* begin Data shown *

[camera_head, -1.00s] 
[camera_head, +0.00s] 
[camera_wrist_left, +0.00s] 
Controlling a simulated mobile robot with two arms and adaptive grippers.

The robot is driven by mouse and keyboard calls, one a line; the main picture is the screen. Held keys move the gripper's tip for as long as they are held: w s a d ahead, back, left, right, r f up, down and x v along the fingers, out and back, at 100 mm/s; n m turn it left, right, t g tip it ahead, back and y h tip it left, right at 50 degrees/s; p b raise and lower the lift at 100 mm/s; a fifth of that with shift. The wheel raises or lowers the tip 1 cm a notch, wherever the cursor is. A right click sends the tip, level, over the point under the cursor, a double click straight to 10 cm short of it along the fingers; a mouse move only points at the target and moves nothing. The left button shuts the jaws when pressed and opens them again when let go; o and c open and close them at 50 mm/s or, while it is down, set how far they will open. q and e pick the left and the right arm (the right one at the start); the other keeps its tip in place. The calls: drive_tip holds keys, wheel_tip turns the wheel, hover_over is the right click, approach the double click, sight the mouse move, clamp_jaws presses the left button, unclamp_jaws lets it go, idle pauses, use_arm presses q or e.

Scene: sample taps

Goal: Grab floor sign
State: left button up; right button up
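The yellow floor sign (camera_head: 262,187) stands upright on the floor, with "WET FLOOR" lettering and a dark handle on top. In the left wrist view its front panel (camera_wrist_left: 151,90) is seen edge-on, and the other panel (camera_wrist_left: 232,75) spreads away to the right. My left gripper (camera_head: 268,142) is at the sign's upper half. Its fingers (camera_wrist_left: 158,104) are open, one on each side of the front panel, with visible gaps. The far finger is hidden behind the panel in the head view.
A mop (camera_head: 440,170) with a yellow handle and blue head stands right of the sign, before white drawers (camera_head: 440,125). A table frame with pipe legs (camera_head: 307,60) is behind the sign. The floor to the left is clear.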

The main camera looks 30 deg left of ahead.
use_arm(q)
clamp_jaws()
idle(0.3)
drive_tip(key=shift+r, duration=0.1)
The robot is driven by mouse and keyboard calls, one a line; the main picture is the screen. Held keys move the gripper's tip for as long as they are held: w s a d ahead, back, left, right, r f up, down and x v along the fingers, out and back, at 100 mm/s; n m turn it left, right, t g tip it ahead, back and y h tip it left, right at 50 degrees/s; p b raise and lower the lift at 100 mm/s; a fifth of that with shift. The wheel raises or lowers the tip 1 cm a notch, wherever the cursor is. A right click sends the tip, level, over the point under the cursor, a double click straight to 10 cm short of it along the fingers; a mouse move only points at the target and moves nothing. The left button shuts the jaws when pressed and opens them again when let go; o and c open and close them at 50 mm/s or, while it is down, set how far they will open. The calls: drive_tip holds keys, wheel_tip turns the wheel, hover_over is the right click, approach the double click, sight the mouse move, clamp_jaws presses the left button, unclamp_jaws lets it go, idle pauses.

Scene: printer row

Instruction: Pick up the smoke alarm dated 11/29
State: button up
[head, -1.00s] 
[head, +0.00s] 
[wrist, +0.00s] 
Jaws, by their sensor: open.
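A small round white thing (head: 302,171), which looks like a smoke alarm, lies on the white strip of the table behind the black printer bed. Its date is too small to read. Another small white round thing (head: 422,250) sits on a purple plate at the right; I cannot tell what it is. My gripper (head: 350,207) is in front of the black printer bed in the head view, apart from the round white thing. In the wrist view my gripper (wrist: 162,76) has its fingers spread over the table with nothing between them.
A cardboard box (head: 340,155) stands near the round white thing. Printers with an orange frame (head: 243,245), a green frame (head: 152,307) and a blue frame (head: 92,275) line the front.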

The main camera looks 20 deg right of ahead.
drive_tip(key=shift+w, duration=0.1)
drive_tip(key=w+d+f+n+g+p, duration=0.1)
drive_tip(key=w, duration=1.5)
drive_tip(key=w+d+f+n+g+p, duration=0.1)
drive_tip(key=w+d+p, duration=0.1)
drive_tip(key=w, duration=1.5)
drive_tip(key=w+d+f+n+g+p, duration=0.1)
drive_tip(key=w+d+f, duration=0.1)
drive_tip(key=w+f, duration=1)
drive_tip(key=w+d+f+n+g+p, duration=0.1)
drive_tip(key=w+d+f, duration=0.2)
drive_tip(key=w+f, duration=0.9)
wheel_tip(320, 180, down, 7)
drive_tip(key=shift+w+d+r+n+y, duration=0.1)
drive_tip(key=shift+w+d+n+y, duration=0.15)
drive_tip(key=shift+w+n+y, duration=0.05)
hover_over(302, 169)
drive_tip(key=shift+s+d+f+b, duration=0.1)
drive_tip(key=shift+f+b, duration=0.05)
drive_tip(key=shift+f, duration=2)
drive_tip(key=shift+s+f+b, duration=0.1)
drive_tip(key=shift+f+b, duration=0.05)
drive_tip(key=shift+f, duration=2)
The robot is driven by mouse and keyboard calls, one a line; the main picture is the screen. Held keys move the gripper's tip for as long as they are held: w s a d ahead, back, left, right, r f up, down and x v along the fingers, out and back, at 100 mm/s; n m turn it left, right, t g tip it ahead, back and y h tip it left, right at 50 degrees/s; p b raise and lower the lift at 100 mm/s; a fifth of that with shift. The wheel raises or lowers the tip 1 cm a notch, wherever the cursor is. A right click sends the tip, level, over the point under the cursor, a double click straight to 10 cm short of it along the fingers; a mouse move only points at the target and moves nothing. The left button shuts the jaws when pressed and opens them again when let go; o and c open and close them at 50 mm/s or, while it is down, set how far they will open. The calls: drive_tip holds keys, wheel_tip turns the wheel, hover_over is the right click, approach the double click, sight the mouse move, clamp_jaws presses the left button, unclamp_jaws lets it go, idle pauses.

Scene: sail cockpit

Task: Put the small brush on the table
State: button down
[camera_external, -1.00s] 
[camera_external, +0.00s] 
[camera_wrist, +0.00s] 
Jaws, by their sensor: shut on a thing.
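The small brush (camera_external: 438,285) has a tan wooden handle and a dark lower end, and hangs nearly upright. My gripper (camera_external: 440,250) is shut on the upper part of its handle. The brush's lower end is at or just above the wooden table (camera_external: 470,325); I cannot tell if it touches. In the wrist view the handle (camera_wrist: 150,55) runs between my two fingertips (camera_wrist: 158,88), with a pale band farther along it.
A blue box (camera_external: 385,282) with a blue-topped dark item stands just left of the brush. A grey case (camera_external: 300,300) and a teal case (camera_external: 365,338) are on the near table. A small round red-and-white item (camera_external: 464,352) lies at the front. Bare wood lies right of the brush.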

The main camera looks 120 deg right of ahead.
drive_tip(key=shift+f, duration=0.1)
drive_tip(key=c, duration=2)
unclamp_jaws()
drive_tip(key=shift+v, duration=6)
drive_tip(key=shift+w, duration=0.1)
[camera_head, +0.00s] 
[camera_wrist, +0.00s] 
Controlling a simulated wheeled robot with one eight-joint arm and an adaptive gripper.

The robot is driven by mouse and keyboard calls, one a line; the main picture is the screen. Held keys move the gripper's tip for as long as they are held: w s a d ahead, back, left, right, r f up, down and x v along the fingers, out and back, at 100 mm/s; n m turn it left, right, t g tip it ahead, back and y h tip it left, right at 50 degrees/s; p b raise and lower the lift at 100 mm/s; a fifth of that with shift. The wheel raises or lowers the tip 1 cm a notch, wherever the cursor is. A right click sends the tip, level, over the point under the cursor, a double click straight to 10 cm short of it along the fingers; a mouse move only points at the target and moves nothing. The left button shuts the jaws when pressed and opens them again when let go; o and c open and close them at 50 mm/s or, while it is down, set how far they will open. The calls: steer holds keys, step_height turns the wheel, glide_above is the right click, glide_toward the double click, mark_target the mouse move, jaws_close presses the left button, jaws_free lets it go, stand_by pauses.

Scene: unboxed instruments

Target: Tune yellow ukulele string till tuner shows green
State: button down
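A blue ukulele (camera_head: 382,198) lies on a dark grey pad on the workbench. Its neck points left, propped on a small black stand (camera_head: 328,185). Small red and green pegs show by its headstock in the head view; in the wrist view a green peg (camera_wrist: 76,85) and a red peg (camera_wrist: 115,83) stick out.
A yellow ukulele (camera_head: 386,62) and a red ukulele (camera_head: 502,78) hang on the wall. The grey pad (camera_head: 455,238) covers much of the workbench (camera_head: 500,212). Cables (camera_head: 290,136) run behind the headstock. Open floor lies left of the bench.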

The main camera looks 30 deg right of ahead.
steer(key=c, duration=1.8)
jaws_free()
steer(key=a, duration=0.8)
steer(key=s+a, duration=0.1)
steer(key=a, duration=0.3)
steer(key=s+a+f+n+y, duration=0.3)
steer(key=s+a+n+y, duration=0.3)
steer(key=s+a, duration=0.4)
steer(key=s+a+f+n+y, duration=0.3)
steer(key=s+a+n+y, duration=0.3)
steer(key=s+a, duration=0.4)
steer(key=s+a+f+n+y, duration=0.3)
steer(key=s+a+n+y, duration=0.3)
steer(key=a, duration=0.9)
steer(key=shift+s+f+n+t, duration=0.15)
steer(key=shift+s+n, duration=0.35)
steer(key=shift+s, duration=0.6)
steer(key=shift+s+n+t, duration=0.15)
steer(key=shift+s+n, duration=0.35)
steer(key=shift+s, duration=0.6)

* end Data shown *

_Exercise task_
Give back, exactly as written, each line from the one that contains "Scene: printer row" through the one that contains "[wrist, +0.00s]".

_Worked answer_
Scene: printer row

Instruction: Pick up the smoke alarm dated 11/29
State: button up
[head, -1.00s] 
[head, +0.00s] 
[wrist, +0.00s] 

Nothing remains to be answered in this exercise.